GBI Capital GmbH

General terms and conditions of business

The following T&Cs apply to all contracts and legal transactions between GBI Capital GmbH (hereinafter referred to as the “broker”) and the respective contractual partner (hereinafter referred to as the “prospective buyer”) with regard to brokerage or the verification of transactions (hereinafter referred to as the “brokerage agreement”).
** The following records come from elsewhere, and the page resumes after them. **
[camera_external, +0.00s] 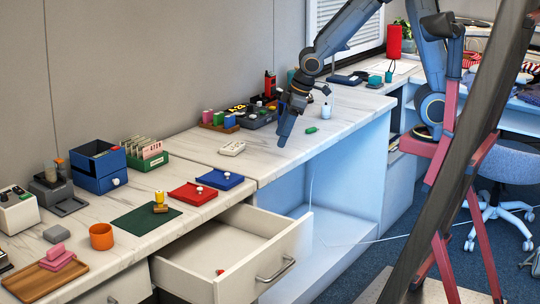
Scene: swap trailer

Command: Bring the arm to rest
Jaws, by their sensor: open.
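My gripper (284,139) hangs with its fingers pointing down near the front edge of the white marbled counter (260,160). It is open, and I see nothing held in it. My arm reaches over from the upper right, bent at a joint above the counter. A small green item (311,130) lies on the counter just to the right of my gripper. A white device (231,148) lies to its left. Whether the fingertips touch the counter cannot be told from this view.
A drawer (268,255) stands open, with a small red item inside. Red (192,194) and blue (220,179) trays, a green mat (146,219) and an orange cup (102,236) sit on the left counter. A small white bottle (326,111) stands right of my gripper. An open compartment lies below.

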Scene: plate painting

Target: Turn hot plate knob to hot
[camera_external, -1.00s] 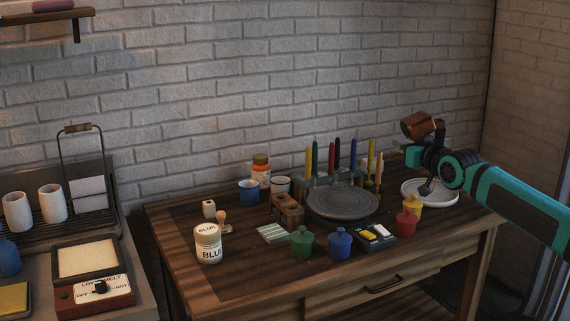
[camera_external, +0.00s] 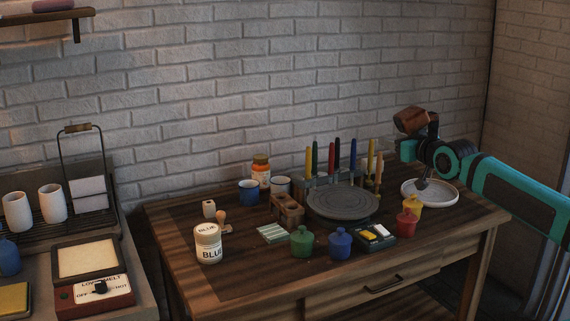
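The hot plate (camera_external: 118,271) stands at the lower left on the side counter, with a pale square top and a red front panel. Its black knob (camera_external: 100,287) sits on a white label that reads "OFF", "LOW", "MELT" and "HOT". The knob's exact pointing is too small to tell. My gripper (camera_external: 424,184) is at the far right, pointing down over the white plate on the wooden table, far from the knob. Its fingers are small and dark, and I cannot tell if they are open or hold anything.
The wooden table (camera_external: 240,283) holds a grey turntable (camera_external: 343,201), upright coloured sticks, blue, green, red and yellow pots, and a white jar labelled "BLUE" (camera_external: 208,244). The white plate (camera_external: 447,200) is at right. White cups (camera_external: 17,212) and a wire-handled rack stand behind the hot plate.

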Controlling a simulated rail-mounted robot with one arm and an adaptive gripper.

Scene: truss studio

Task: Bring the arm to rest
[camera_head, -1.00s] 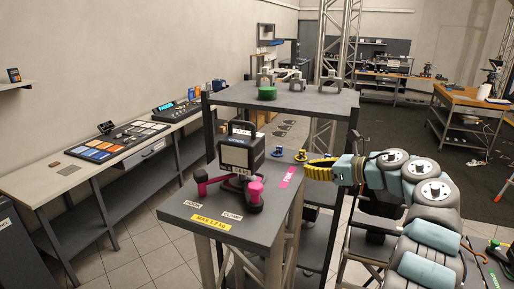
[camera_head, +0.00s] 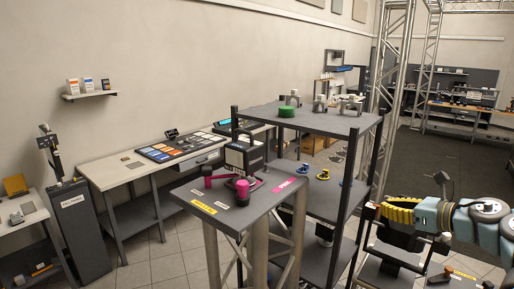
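My arm comes in from the right edge in teal and grey links. Its end, my gripper (camera_head: 400,212), shows as a yellow ribbed part at the right, clear of the tables and shelf. Its fingertips are too small and unclear to tell whether they are open or shut, and I cannot make out anything held. A dark box-shaped device (camera_head: 243,157) on a pink-footed base stands upright on the grey pedestal table (camera_head: 237,215), well to the left of my gripper.
A dark shelf rack (camera_head: 335,121) stands behind the pedestal, with a green round piece (camera_head: 286,111) and several clamps on top. A long bench (camera_head: 108,171) runs along the left wall. A low surface with small tools lies below my arm. Dark floor (camera_head: 440,155) is open behind it.

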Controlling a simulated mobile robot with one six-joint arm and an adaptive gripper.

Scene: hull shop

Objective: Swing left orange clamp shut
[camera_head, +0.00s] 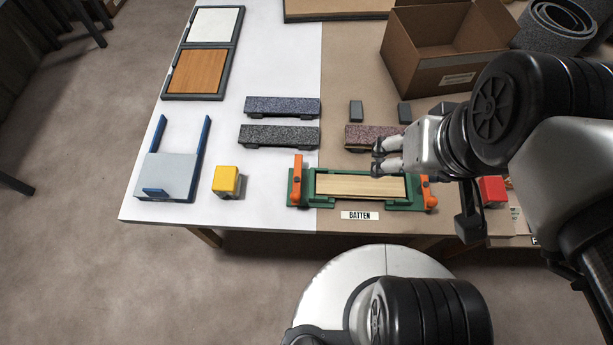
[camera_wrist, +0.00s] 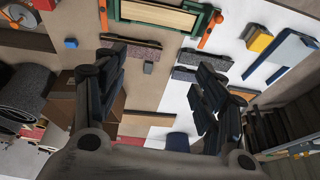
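A green fixture (camera_head: 322,201) lies near the table's front edge with a pale wooden batten (camera_head: 360,185) in it. The left orange clamp (camera_head: 298,172) is at the fixture's left end; its arm points away toward the back of the table and does not cross the batten. It also shows in the wrist view (camera_wrist: 210,31). The right orange clamp (camera_head: 428,194) is at the other end, beside the batten, and shows in the wrist view (camera_wrist: 103,15). My gripper (camera_head: 378,158) is open and empty, above the right half of the fixture, apart from both clamps. In the wrist view its fingers (camera_wrist: 160,80) are spread wide.
A yellow-topped block (camera_head: 226,180) and a blue-and-grey holder (camera_head: 168,172) stand left of the fixture. Dark speckled bars (camera_head: 280,135) and small grey blocks (camera_head: 356,111) lie behind it. A red block (camera_head: 493,190) is at right, a cardboard box (camera_head: 440,60) at back right.

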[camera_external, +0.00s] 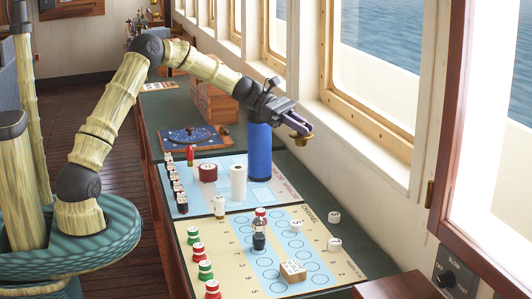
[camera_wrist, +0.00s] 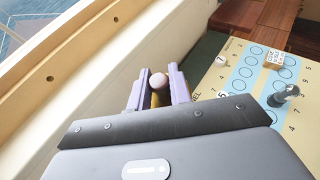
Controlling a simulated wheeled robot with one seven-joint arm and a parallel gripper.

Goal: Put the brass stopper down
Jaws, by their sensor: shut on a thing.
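My gripper (camera_external: 298,125) reaches out past the tall blue cylinder (camera_external: 259,155), high above the window-side edge of the counter. It is shut on the brass stopper (camera_external: 301,139), which shows below the fingertips. In the wrist view the purple fingers of my gripper (camera_wrist: 158,88) stand on both sides of the stopper's rounded, pale end (camera_wrist: 159,80). A brass-yellow part (camera_wrist: 155,99) shows between the fingers. The stopper is clear of the counter, beside the window wall. Its lower part is partly hidden by the fingers.
A wooden box (camera_external: 213,105) stands farther back.
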The subject of the brokerage agreement is the direct transfer of property, or the transfer of shares in a real estate company, or the transfer of heritable building rights or comparable dispositions (hereinafter referred to as “transactions”).

The general terms and conditions of the prospective buyer or other third parties are hereby expressly rejected.
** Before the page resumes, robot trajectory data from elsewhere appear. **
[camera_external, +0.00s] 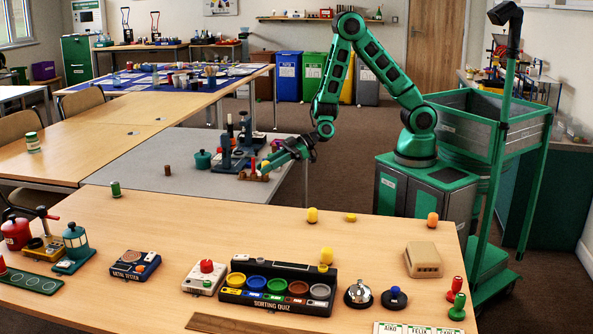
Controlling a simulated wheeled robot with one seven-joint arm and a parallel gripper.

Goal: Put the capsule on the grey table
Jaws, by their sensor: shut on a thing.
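My gripper (272,164) reaches from the right over the right part of the grey table (135,167), low above its top. It is shut on a small yellow piece (264,166), which looks like the capsule. The piece is too small and too covered by the fingers to show its full shape or whether it touches anything below. A low brown block (254,177) with small coloured parts lies right beneath and beside the fingertips.
A dark blue-green press (226,153), a green pot (203,159) and a brown cylinder (168,171) stand on the grey table. Its left and front parts are clear. The wooden front table (180,225) holds a sorting quiz box (277,302) and several small yellow and orange pieces.

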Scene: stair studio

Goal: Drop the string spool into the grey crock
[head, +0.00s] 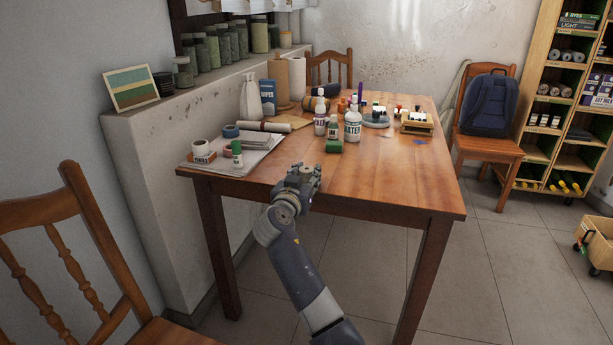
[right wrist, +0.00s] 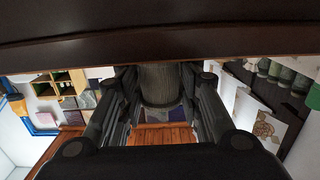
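My right gripper (head: 308,172) is at the near edge of the wooden table (head: 390,180) in the head view. In the right wrist view, a grey-brown cylinder with fine ribbing, which looks like the string spool (right wrist: 158,85), sits between the two fingers of my right gripper (right wrist: 160,90), which close on its sides. In the head view I cannot make out the spool apart from the gripper. I cannot pick out a grey crock in either view. My left gripper is not in view.
Papers (head: 240,155) and tape rolls lie on the table's left. The table's front right is bare. A chair (head: 75,240) stands at the near left.
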These T&Cs shall also apply to all future transactions between the contracting parties without any requirement to expressly refer to these T&Cs again.

§1 BROKERAGE AGREEMENT

The brokerage agreement is concluded by means of two corresponding and concurrent declarations of intent (offer and acceptance). There is no requirement for the brokerage agreement to be in writing to take effect. A brokerage agreement can also be concluded informally and by implication. Transmission to the prospective buyer of the synopsis – containing a request for commission and a prior knowledge clause – constitutes an offer to conclude a brokerage agreement. The prospective buyer accepts this offer by utilising any information contained in the synopsis.

§2 CONFIDENTIALITY

2.1 Subject to separate agreements, all information is intended for the prospective buyer exclusively. This information shall be treated confidentially and shall not be made accessible to third parties (including authorised representatives or clients) without prior consent, whereby consent must be obtained from the broker in writing.
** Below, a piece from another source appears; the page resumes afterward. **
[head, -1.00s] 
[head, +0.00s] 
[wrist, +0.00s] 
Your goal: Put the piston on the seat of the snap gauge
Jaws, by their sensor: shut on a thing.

2.2 If the prospective buyer breaches this obligation and the third party or another person to whom the third party has in turn passed on the information concludes a transaction that would ordinarily be subject to commission in accordance with these T&Cs, the prospective buyer shall be obliged to pay damages in the amount of the commission based on the synopsis.

§3 LIABILITY

3.1 The information contained in the synopsis is exclusively based on the information provided by the seller. The broker shall not be liable for the correctness and completeness of the information contained in the synopsis. The broker has not verified this information in substance or in law, insofar as the information is not evidently incorrect or implausible. It is advisable to consult experts or to seek legal advice in this regard.

3.2 The broker’s liability shall be limited to grossly negligent and malicious conduct, provided that the violation of obligation does not result in injury to life, limb or health. In the event of a minor negligent breach of an obligation that is essential for achieving the purpose of the contract (cardinal obligation), the broker’s liability shall be limited in amount to the damage that is foreseeable and typical according to the nature of the transaction in question.

§4 ENTITLEMENT TO COMMISSION

4.1 The broker’s entitlement to commission comes into effect as soon as brokerage activities and/or verification result in a legally effective transaction.

4.2 The entitlement to commission shall also be deemed effective if the transaction is concluded by companies affiliated with the prospective buyer pursuant to §§15 ff. AktG (Company Law) and this is attributable to the brokerage activity.

§5 AMOUNT OF COMMISSION ENTITLEMENT

5.1 Unless otherwise agreed, the commission amount payable by the prospective buyer shall be 3.0% plus the statutory VAT. Commission shall be calculated on the basis of the notarised total purchase price.

5.2 The commission entitlement shall fall payable within 10 banking days after notarisation of the transaction.

§6 CONCLUSION OF THE TRANSACTION

6.1 The prospective buyer shall immediately give notice of the timing and terms upon which a contract shall be concluded in relation to the transaction or any other transaction of the contracting party as verified by the broker. This obligation shall also apply to affiliated companies of the prospective buyer as set out in §§15 ff AktG.

6.2 The broker is entitled to be present at the conclusion of the contract.

6.3 The broker is further entitled to receive a copy of the transaction and the ancillary agreements concluded.

§7 NON-BINDING NATURE OF OFFERS

Offers of the broker are subject to change and are non-binding. The seller expressly reserves the right to realise prior sale, rental and leasing, unless a separate agreement is concluded in this regard.

§8 PRIOR KNOWLEDGE

The prospective buyer shall inform the broker in writing with immediate effect of the existence of any prior knowledge. Prior knowledge exists if the prospective buyer is aware of the identity of the seller and the definitive form of the transaction. If the prospective buyer fails to provide this information then the prospective buyer shall compensate the broker for all expenses incurred by the latter resulting from a failure or delay in providing notice of the existence of prior knowledge.

§9 DUAL AGENCY

The broker is additionally entitled to act for the other contracting party on a commission basis.

§10 FINAL PROVISIONS

10.1 If the prospective buyer is a merchant in the sense of the German Commercial Code, a legal entity subject to public law or a public body, the place of performance and exclusive – also international – place of jurisdiction for all disputes arising from the legal relationships in their entirety between GBI Capital GmbH and the prospective buyer shall be our place of business in Berlin.

10.2 No tacit, verbal or written ancillary agreements have been concluded. Changes and amendments to this contract must be in writing.

10.3 If one or more provisions of this contract should be void or ineffective, the effectiveness of the remaining provisions shall not be affected by this. This also applies if one element of a provision should be void or ineffective, while another element is valid or effective. The invalid or ineffective provision shall be replaced by a provision that comes closest to the original intention and commercial interests of the contracting parties without being contrary to the remaining agreements.

10.4 The law of the Federal Republic of Germany shall apply exclusively.

 

The German version of these translation and terms and conditions shall prevail. The English version is for information purposes only.